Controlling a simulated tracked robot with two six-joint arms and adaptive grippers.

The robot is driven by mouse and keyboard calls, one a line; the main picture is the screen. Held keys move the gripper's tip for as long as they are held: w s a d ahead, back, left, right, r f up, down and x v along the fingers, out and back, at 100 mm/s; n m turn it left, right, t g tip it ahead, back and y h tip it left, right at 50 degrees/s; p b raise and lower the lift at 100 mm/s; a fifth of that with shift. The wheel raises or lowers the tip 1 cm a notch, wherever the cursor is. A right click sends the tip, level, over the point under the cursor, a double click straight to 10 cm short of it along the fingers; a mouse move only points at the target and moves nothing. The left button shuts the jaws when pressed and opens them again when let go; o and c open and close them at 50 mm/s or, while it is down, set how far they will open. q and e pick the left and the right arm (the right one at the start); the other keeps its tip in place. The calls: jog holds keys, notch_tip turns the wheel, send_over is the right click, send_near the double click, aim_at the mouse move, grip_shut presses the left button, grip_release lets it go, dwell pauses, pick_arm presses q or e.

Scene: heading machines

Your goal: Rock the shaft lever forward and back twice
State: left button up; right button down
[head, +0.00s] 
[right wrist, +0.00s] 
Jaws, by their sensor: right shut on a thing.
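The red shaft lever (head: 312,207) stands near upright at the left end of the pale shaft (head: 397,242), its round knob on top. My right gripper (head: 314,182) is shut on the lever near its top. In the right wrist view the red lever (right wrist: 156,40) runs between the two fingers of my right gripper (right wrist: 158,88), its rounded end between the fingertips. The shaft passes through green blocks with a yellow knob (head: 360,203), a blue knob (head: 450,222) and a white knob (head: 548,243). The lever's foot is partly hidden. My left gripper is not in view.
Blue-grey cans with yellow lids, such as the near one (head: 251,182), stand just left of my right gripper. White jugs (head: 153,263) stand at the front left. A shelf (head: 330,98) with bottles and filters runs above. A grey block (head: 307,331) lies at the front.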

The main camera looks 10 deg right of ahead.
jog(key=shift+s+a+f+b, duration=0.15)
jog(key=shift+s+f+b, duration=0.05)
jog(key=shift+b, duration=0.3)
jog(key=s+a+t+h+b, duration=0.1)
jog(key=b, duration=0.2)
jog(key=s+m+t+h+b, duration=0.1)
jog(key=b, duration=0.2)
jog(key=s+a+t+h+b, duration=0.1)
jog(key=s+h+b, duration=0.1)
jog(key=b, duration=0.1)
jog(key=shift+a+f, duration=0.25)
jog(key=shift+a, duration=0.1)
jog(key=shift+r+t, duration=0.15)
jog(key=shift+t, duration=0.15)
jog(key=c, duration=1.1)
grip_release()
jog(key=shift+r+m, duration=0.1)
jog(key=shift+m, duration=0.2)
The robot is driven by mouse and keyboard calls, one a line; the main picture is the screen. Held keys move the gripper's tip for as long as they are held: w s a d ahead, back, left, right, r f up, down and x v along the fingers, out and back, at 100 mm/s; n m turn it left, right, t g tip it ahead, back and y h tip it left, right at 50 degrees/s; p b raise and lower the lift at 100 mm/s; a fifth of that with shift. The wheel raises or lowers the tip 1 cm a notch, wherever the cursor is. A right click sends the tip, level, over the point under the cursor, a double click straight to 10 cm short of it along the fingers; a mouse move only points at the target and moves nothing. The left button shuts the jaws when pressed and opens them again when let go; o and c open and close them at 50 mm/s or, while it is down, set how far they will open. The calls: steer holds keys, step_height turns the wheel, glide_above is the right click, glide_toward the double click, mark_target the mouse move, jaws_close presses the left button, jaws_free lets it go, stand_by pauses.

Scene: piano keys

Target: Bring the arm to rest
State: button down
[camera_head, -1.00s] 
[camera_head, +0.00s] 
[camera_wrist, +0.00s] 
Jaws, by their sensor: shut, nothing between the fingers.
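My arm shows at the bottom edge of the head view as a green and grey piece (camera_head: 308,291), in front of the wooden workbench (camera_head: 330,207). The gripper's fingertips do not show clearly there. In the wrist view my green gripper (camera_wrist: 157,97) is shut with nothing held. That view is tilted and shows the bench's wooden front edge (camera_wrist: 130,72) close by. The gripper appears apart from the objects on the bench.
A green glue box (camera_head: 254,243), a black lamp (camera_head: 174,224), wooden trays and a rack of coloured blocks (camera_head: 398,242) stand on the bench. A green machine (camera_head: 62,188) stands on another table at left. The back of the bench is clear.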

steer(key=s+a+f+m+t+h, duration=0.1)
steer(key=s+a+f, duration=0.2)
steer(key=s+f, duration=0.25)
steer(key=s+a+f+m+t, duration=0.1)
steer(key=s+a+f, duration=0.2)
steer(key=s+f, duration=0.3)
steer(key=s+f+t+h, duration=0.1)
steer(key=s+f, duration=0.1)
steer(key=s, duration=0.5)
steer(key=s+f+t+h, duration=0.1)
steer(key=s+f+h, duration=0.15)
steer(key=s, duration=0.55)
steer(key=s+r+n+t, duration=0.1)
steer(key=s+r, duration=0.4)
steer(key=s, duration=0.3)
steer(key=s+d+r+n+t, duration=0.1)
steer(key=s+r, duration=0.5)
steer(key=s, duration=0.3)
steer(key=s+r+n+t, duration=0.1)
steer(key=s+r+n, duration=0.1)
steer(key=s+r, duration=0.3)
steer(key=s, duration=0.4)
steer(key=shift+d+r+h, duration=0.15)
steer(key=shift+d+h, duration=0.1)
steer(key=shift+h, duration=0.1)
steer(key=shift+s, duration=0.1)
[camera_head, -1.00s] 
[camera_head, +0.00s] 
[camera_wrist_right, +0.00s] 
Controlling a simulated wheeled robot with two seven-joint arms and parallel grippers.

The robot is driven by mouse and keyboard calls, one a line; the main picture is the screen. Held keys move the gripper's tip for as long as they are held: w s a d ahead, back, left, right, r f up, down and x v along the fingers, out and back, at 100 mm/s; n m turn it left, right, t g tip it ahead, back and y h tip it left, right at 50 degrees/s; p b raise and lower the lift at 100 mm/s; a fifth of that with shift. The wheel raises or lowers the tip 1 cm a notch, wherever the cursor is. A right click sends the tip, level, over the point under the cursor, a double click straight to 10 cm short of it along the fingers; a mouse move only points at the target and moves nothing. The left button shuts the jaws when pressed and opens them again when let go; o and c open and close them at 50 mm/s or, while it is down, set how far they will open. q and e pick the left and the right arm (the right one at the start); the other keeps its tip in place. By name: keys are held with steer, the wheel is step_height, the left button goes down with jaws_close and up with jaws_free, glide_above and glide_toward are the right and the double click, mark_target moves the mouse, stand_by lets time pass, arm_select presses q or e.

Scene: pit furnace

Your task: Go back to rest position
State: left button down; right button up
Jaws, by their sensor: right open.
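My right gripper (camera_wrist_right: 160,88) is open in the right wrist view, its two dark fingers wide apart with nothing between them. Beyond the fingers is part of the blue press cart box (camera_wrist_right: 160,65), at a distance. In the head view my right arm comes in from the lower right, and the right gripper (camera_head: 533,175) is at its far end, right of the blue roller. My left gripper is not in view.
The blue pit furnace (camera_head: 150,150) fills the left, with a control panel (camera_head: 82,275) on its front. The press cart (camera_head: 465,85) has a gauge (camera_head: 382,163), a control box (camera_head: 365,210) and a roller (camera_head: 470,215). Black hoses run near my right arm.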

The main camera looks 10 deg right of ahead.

> [EXERCISE BRIEF]: Write every entry out again exactly.

> [RESPONSE TO THE TASK]:
Controlling a simulated tracked robot with two six-joint arms and adaptive grippers.

The robot is driven by mouse and keyboard calls, one a line; the main picture is the screen. Held keys move the gripper's tip for as long as they are held: w s a d ahead, back, left, right, r f up, down and x v along the fingers, out and back, at 100 mm/s; n m turn it left, right, t g tip it ahead, back and y h tip it left, right at 50 degrees/s; p b raise and lower the lift at 100 mm/s; a fifth of that with shift. The wheel raises or lowers the tip 1 cm a notch, wherever the cursor is. A right click sends the tip, level, over the point under the cursor, a double click straight to 10 cm short of it along the fingers; a mouse move only points at the target and moves nothing. The left button shuts the jaws when pressed and opens them again when let go; o and c open and close them at 50 mm/s or, while it is down, set how far they will open. q and e pick the left and the right arm (the right one at the start); the other keeps its tip in place. The calls: jog holds keys, notch_tip turns the wheel, send_over is the right click, send_near the double click, aim_at the mouse move, grip_shut presses the left button, grip_release lets it go, dwell pauses, pick_arm presses q or e.

Scene: heading machines

Your goal: Rock the shaft lever forward and back twice
State: left button up; right button down
[head, +0.00s] 
[right wrist, +0.00s] 
Jaws, by their sensor: right shut on a thing.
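The red shaft lever (head: 312,207) stands near upright at the left end of the pale shaft (head: 397,242), its round knob on top. My right gripper (head: 314,182) is shut on the lever near its top. In the right wrist view the red lever (right wrist: 156,40) runs between the two fingers of my right gripper (right wrist: 158,88), its rounded end between the fingertips. The shaft passes through green blocks with a yellow knob (head: 360,203), a blue knob (head: 450,222) and a white knob (head: 548,243). The lever's foot is partly hidden. My left gripper is not in view.
Blue-grey cans with yellow lids, such as the near one (head: 251,182), stand just left of my right gripper. White jugs (head: 153,263) stand at the front left. A shelf (head: 330,98) with bottles and filters runs above. A grey block (head: 307,331) lies at the front.

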The main camera looks 10 deg right of ahead.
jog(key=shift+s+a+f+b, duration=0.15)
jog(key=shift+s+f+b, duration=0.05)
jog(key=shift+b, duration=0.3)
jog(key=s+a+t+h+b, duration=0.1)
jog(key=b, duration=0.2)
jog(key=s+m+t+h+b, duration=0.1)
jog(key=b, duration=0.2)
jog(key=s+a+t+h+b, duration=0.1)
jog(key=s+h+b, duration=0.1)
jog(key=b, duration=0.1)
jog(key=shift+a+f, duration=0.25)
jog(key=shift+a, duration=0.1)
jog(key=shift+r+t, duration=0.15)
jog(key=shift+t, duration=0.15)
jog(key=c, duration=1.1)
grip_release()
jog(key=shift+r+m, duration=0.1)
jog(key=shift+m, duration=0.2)
The robot is driven by mouse and keyboard calls, one a line; the main picture is the screen. Held keys move the gripper's tip for as long as they are held: w s a d ahead, back, left, right, r f up, down and x v along the fingers, out and back, at 100 mm/s; n m turn it left, right, t g tip it ahead, back and y h tip it left, right at 50 degrees/s; p b raise and lower the lift at 100 mm/s; a fifth of that with shift. The wheel raises or lowers the tip 1 cm a notch, wherever the cursor is. A right click sends the tip, level, over the point under the cursor, a double click straight to 10 cm short of it along the fingers; a mouse move only points at the target and moves nothing. The left button shuts the jaws when pressed and opens them again when let go; o and c open and close them at 50 mm/s or, while it is down, set how far they will open. The calls: steer holds keys, step_height turns the wheel, glide_above is the right click, glide_toward the double click, mark_target the mouse move, jaws_close presses the left button, jaws_free lets it go, stand_by pauses.

Scene: piano keys

Target: Bring the arm to rest
State: button down
[camera_head, -1.00s] 
[camera_head, +0.00s] 
[camera_wrist, +0.00s] 
Jaws, by their sensor: shut, nothing between the fingers.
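My arm shows at the bottom edge of the head view as a green and grey piece (camera_head: 308,291), in front of the wooden workbench (camera_head: 330,207). The gripper's fingertips do not show clearly there. In the wrist view my green gripper (camera_wrist: 157,97) is shut with nothing held. That view is tilted and shows the bench's wooden front edge (camera_wrist: 130,72) close by. The gripper appears apart from the objects on the bench.
A green glue box (camera_head: 254,243), a black lamp (camera_head: 174,224), wooden trays and a rack of coloured blocks (camera_head: 398,242) stand on the bench. A green machine (camera_head: 62,188) stands on another table at left. The back of the bench is clear.

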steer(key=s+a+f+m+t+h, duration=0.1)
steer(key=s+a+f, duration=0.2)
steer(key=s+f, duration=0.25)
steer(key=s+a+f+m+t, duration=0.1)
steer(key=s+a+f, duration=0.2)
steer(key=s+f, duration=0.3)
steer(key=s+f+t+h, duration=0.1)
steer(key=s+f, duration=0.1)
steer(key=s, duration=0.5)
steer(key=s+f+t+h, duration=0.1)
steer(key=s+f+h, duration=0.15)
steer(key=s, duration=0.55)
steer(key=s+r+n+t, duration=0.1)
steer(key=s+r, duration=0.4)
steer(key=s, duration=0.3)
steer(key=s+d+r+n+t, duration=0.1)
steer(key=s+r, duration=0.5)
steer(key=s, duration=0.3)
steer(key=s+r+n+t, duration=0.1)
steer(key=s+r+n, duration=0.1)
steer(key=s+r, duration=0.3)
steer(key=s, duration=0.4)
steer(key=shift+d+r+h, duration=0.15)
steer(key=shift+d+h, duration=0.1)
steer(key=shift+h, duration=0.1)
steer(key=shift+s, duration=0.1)
[camera_head, -1.00s] 
[camera_head, +0.00s] 
[camera_wrist_right, +0.00s] 
Controlling a simulated wheeled robot with two seven-joint arms and parallel grippers.

The robot is driven by mouse and keyboard calls, one a line; the main picture is the screen. Held keys move the gripper's tip for as long as they are held: w s a d ahead, back, left, right, r f up, down and x v along the fingers, out and back, at 100 mm/s; n m turn it left, right, t g tip it ahead, back and y h tip it left, right at 50 degrees/s; p b raise and lower the lift at 100 mm/s; a fifth of that with shift. The wheel raises or lowers the tip 1 cm a notch, wherever the cursor is. A right click sends the tip, level, over the point under the cursor, a double click straight to 10 cm short of it along the fingers; a mouse move only points at the target and moves nothing. The left button shuts the jaws when pressed and opens them again when let go; o and c open and close them at 50 mm/s or, while it is down, set how far they will open. q and e pick the left and the right arm (the right one at the start); the other keeps its tip in place. By name: keys are held with steer, the wheel is step_height, the left button goes down with jaws_close and up with jaws_free, glide_above and glide_toward are the right and the double click, mark_target moves the mouse, stand_by lets time pass, arm_select presses q or e.

Scene: pit furnace

Your task: Go back to rest position
State: left button down; right button up
Jaws, by their sensor: right open.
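My right gripper (camera_wrist_right: 160,88) is open in the right wrist view, its two dark fingers wide apart with nothing between them. Beyond the fingers is part of the blue press cart box (camera_wrist_right: 160,65), at a distance. In the head view my right arm comes in from the lower right, and the right gripper (camera_head: 533,175) is at its far end, right of the blue roller. My left gripper is not in view.
The blue pit furnace (camera_head: 150,150) fills the left, with a control panel (camera_head: 82,275) on its front. The press cart (camera_head: 465,85) has a gauge (camera_head: 382,163), a control box (camera_head: 365,210) and a roller (camera_head: 470,215). Black hoses run near my right arm.

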The main camera looks 10 deg right of ahead.

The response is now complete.